**Written instruction**
Both the line containing "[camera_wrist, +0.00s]" and the line containing "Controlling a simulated" are to be reproduced exactly, along with every line between them, and nothing more.

**Rows**
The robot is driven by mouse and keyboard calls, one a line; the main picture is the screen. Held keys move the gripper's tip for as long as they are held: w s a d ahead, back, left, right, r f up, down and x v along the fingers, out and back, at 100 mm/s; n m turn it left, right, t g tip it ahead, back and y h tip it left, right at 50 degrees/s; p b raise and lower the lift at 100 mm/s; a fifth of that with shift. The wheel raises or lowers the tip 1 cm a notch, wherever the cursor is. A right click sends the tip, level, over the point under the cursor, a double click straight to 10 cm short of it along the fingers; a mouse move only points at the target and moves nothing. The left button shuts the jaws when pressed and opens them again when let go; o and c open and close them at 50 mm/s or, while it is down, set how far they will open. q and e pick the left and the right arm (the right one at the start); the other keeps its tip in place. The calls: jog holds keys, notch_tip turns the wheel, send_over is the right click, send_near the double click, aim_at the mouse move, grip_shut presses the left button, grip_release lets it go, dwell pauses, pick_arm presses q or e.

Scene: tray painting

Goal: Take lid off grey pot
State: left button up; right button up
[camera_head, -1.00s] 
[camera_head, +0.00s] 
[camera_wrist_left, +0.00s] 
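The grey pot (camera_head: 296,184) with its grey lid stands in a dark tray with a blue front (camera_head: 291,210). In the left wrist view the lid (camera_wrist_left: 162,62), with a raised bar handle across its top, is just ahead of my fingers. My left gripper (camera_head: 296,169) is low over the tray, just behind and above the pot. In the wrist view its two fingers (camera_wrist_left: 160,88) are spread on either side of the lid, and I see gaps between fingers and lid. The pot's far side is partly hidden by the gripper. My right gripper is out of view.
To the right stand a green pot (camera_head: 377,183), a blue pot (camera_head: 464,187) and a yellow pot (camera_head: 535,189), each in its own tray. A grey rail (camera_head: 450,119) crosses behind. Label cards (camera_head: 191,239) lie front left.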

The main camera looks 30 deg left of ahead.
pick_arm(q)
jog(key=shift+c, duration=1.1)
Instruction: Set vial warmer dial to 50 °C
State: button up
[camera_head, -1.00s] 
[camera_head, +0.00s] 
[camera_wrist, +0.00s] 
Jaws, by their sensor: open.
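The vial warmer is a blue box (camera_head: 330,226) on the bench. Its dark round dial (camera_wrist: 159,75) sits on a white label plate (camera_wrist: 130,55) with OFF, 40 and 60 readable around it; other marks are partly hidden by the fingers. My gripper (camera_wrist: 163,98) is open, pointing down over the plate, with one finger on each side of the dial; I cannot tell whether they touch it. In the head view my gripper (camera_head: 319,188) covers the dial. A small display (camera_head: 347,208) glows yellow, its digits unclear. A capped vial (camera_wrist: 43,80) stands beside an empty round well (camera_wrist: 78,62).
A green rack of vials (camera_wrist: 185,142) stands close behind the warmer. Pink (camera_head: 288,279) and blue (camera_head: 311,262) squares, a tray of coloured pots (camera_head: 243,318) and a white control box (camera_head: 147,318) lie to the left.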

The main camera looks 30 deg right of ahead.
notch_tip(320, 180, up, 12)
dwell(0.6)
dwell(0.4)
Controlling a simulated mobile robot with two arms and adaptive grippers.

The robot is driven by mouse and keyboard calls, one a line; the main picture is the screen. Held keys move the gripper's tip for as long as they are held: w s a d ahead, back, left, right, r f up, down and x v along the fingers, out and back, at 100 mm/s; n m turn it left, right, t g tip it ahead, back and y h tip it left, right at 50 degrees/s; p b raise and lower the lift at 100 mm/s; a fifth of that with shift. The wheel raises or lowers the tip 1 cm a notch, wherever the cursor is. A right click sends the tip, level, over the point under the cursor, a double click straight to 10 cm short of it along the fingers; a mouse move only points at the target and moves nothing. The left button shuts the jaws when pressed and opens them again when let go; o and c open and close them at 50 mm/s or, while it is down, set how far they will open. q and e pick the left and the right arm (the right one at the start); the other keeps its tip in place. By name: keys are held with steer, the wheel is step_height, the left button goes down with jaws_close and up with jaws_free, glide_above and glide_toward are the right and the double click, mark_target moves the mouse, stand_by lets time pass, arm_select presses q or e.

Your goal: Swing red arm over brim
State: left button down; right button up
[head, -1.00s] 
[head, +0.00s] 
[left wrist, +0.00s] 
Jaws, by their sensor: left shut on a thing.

**Solution**
[camera_wrist, +0.00s] 
Jaws, by their sensor: open.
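The vial warmer is a blue box (camera_head: 330,226) on the bench. Its dark round dial (camera_wrist: 159,75) sits on a white label plate (camera_wrist: 130,55) with OFF, 40 and 60 readable around it; other marks are partly hidden by the fingers. My gripper (camera_wrist: 163,98) is open, pointing down over the plate, with one finger on each side of the dial; I cannot tell whether they touch it. In the head view my gripper (camera_head: 319,188) covers the dial. A small display (camera_head: 347,208) glows yellow, its digits unclear. A capped vial (camera_wrist: 43,80) stands beside an empty round well (camera_wrist: 78,62).
A green rack of vials (camera_wrist: 185,142) stands close behind the warmer. Pink (camera_head: 288,279) and blue (camera_head: 311,262) squares, a tray of coloured pots (camera_head: 243,318) and a white control box (camera_head: 147,318) lie to the left.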

The main camera looks 30 deg right of ahead.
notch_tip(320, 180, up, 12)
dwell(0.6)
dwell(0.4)
Controlling a simulated mobile robot with two arms and adaptive grippers.

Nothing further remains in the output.